- SET EXERCISE: Please return the full listing below without altering anything.

* BEGIN SUPPLIED DATA *

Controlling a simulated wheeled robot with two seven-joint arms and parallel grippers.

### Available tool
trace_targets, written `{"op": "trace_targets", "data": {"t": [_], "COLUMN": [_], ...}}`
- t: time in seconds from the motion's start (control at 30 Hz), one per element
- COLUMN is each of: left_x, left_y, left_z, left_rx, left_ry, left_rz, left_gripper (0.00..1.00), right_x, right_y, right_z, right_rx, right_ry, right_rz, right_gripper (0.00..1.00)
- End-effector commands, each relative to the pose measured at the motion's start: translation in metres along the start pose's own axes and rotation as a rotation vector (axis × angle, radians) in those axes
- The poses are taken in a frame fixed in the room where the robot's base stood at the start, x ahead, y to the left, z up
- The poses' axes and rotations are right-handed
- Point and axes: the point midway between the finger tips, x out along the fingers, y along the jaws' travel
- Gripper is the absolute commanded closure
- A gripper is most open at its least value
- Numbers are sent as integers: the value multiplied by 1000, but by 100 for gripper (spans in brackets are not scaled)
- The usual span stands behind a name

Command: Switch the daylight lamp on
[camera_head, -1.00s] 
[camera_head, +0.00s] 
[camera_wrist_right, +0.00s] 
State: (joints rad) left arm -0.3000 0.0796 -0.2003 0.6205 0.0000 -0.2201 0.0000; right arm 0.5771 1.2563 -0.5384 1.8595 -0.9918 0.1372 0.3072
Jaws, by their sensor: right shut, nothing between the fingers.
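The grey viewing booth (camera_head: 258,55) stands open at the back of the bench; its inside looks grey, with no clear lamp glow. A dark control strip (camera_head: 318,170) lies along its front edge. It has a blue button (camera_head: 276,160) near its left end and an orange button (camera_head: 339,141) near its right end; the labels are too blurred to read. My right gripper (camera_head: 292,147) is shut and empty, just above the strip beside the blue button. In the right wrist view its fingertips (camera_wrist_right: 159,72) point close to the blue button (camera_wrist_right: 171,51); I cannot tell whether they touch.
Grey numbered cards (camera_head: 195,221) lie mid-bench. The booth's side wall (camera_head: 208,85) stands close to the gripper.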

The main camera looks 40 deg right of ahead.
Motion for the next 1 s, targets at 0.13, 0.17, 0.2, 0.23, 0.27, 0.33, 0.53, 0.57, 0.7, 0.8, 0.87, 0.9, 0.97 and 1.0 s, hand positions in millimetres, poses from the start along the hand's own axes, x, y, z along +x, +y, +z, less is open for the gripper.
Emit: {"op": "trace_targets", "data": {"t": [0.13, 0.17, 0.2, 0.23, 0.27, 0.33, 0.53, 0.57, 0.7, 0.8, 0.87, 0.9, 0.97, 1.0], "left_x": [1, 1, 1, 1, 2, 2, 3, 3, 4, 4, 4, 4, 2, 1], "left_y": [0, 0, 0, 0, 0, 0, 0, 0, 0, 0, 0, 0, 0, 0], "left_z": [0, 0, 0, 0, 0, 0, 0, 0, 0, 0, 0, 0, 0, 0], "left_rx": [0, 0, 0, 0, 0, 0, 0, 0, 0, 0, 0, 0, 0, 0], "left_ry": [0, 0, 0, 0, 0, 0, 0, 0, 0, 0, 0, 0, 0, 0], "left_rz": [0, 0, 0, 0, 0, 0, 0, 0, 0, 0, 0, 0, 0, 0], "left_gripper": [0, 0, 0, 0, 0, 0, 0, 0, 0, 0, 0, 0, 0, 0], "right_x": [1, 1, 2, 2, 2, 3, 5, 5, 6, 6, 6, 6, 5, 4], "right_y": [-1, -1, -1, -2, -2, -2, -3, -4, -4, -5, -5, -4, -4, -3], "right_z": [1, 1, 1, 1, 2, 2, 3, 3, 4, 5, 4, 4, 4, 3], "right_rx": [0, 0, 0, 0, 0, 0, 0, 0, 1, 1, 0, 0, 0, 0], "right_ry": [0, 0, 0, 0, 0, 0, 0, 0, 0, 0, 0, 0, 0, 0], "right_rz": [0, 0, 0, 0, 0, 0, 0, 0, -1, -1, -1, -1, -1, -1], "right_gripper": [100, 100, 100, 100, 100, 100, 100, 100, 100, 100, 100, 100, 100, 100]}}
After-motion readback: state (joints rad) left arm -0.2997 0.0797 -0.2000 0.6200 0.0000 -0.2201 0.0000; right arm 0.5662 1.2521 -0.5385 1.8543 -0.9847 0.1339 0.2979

* END SUPPLIED DATA *

- EXERCISE RESULT:
Controlling a simulated wheeled robot with two seven-joint arms and parallel grippers.

### Available tool
trace_targets, written `{"op": "trace_targets", "data": {"t": [_], "COLUMN": [_], ...}}`
- t: time in seconds from the motion's start (control at 30 Hz), one per element
- COLUMN is each of: left_x, left_y, left_z, left_rx, left_ry, left_rz, left_gripper (0.00..1.00), right_x, right_y, right_z, right_rx, right_ry, right_rz, right_gripper (0.00..1.00)
- End-effector commands, each relative to the pose measured at the motion's start: translation in metres along the start pose's own axes and rotation as a rotation vector (axis × angle, radians) in those axes
- The poses are taken in a frame fixed in the room where the robot's base stood at the start, x ahead, y to the left, z up
- The poses' axes and rotations are right-handed
- Point and axes: the point midway between the finger tips, x out along the fingers, y along the jaws' travel
- Gripper is the absolute commanded closure
- A gripper is most open at its least value
- Numbers are sent as integers: the value multiplied by 1000, but by 100 for gripper (spans in brackets are not scaled)
- The usual span stands behind a name

Command: Switch the daylight lamp on
[camera_head, -1.00s] 
[camera_head, +0.00s] 
[camera_wrist_right, +0.00s] 
State: (joints rad) left arm -0.3000 0.0796 -0.2003 0.6205 0.0000 -0.2201 0.0000; right arm 0.5771 1.2563 -0.5384 1.8595 -0.9918 0.1372 0.3072
Jaws, by their sensor: right shut, nothing between the fingers.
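The grey viewing booth (camera_head: 258,55) stands open at the back of the bench; its inside looks grey, with no clear lamp glow. A dark control strip (camera_head: 318,170) lies along its front edge. It has a blue button (camera_head: 276,160) near its left end and an orange button (camera_head: 339,141) near its right end; the labels are too blurred to read. My right gripper (camera_head: 292,147) is shut and empty, just above the strip beside the blue button. In the right wrist view its fingertips (camera_wrist_right: 159,72) point close to the blue button (camera_wrist_right: 171,51); I cannot tell whether they touch.
Grey numbered cards (camera_head: 195,221) lie mid-bench. The booth's side wall (camera_head: 208,85) stands close to the gripper.

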The main camera looks 40 deg right of ahead.
Motion for the next 1 s, targets at 0.13, 0.17, 0.2, 0.23, 0.27, 0.33, 0.53, 0.57, 0.7, 0.8, 0.87, 0.9, 0.97 and 1.0 s, hand positions in millimetres, poses from the start along the hand's own axes, x, y, z along +x, +y, +z, less is open for the gripper.
Emit: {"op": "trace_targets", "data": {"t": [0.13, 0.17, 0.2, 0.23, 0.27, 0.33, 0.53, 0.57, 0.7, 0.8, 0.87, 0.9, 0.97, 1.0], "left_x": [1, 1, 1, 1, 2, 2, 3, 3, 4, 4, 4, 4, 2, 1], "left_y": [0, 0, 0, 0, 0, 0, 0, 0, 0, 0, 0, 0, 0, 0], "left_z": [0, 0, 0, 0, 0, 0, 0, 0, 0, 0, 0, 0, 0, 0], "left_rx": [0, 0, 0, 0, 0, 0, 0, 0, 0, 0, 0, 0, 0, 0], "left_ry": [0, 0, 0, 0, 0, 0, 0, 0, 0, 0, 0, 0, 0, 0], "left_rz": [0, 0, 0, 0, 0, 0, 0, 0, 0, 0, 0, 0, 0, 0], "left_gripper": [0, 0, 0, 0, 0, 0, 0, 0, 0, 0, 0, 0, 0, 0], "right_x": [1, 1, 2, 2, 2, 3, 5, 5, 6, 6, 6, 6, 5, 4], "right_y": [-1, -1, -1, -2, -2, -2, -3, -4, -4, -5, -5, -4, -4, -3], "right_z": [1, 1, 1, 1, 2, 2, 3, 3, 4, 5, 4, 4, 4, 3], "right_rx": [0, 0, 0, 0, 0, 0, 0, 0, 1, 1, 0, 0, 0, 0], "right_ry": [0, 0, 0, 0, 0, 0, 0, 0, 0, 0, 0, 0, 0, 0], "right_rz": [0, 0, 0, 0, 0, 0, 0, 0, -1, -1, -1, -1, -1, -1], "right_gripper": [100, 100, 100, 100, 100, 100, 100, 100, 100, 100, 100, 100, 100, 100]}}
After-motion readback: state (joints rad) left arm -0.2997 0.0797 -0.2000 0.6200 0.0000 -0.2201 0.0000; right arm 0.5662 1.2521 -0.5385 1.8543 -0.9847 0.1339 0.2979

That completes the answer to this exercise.